# Aim
For the copy, please give all of the data again exactly and leave the pictures out.

# Given information
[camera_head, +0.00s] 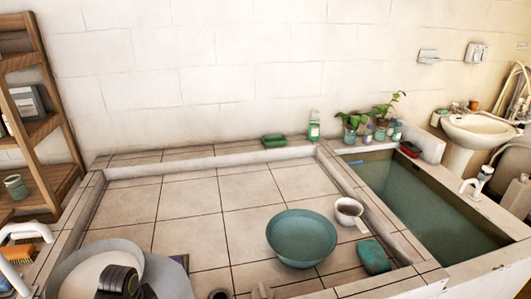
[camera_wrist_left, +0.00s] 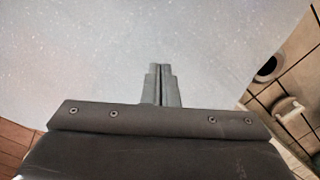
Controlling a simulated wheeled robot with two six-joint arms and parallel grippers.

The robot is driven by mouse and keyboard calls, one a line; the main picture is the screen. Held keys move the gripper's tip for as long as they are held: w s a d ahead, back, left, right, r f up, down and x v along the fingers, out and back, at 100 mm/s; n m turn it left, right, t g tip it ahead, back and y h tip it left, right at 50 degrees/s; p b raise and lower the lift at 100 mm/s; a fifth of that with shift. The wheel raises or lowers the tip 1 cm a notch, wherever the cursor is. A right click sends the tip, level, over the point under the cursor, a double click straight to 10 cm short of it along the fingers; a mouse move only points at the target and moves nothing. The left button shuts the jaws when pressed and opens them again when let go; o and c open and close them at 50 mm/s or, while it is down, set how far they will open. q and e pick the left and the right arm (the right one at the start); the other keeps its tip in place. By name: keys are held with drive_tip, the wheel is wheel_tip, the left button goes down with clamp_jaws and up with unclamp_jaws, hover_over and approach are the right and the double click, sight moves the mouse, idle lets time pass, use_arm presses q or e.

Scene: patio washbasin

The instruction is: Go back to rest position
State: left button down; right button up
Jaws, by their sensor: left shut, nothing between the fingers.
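My left gripper (camera_wrist_left: 161,72) shows in the left wrist view with its two narrow fingers pressed together and nothing between them. It is over a pale grey speckled surface (camera_wrist_left: 70,50) that fills most of that view; how high above it I cannot tell. In the head view a dark ridged part at the bottom left looks like my left arm, and its fingertips cannot be made out there. My right gripper is in neither view.
On the tiled counter (camera_head: 185,215) stand a teal bowl (camera_head: 301,236), a white cup (camera_head: 348,210) and a teal sponge-like block (camera_head: 373,256). A water-filled basin (camera_head: 440,205) lies right. A wooden shelf (camera_head: 40,130) stands left. The counter's middle is clear.

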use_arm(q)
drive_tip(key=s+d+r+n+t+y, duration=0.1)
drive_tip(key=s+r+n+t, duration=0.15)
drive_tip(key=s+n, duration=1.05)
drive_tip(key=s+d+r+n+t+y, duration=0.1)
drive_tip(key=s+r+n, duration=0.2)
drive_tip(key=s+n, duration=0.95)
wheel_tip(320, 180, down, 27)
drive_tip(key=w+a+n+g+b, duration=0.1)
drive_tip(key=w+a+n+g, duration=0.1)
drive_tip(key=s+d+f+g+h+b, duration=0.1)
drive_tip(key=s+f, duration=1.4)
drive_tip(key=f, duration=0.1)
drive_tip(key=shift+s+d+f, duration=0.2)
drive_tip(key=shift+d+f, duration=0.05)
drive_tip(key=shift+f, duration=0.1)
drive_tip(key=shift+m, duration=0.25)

# Output for this exercise
[camera_head, +0.00s] 
[camera_wrist_left, +0.00s] 
Controlling a simulated wheeled robot with two six-joint arms and parallel grippers.

The robot is driven by mouse and keyboard calls, one a line; the main picture is the screen. Held keys move the gripper's tip for as long as they are held: w s a d ahead, back, left, right, r f up, down and x v along the fingers, out and back, at 100 mm/s; n m turn it left, right, t g tip it ahead, back and y h tip it left, right at 50 degrees/s; p b raise and lower the lift at 100 mm/s; a fifth of that with shift. The wheel raises or lowers the tip 1 cm a notch, wherever the cursor is. A right click sends the tip, level, over the point under the cursor, a double click straight to 10 cm short of it along the fingers; a mouse move only points at the target and moves nothing. The left button shuts the jaws when pressed and opens them again when let go; o and c open and close them at 50 mm/s or, while it is down, set how far they will open. q and e pick the left and the right arm (the right one at the start); the other keeps its tip in place. By name: keys are held with drive_tip, the wheel is wheel_tip, the left button goes down with clamp_jaws and up with unclamp_jaws, hover_over and approach are the right and the double click, sight moves the mouse, idle lets time pass, use_arm presses q or e.

Scene: patio washbasin

The instruction is: Go back to rest position
State: left button down; right button up
Jaws, by their sensor: left shut, nothing between the fingers.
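My left gripper (camera_wrist_left: 161,72) shows in the left wrist view with its two narrow fingers pressed together and nothing between them. It is over a pale grey speckled surface (camera_wrist_left: 70,50) that fills most of that view; how high above it I cannot tell. In the head view a dark ridged part at the bottom left looks like my left arm, and its fingertips cannot be made out there. My right gripper is in neither view.
On the tiled counter (camera_head: 185,215) stand a teal bowl (camera_head: 301,236), a white cup (camera_head: 348,210) and a teal sponge-like block (camera_head: 373,256). A water-filled basin (camera_head: 440,205) lies right. A wooden shelf (camera_head: 40,130) stands left. The counter's middle is clear.

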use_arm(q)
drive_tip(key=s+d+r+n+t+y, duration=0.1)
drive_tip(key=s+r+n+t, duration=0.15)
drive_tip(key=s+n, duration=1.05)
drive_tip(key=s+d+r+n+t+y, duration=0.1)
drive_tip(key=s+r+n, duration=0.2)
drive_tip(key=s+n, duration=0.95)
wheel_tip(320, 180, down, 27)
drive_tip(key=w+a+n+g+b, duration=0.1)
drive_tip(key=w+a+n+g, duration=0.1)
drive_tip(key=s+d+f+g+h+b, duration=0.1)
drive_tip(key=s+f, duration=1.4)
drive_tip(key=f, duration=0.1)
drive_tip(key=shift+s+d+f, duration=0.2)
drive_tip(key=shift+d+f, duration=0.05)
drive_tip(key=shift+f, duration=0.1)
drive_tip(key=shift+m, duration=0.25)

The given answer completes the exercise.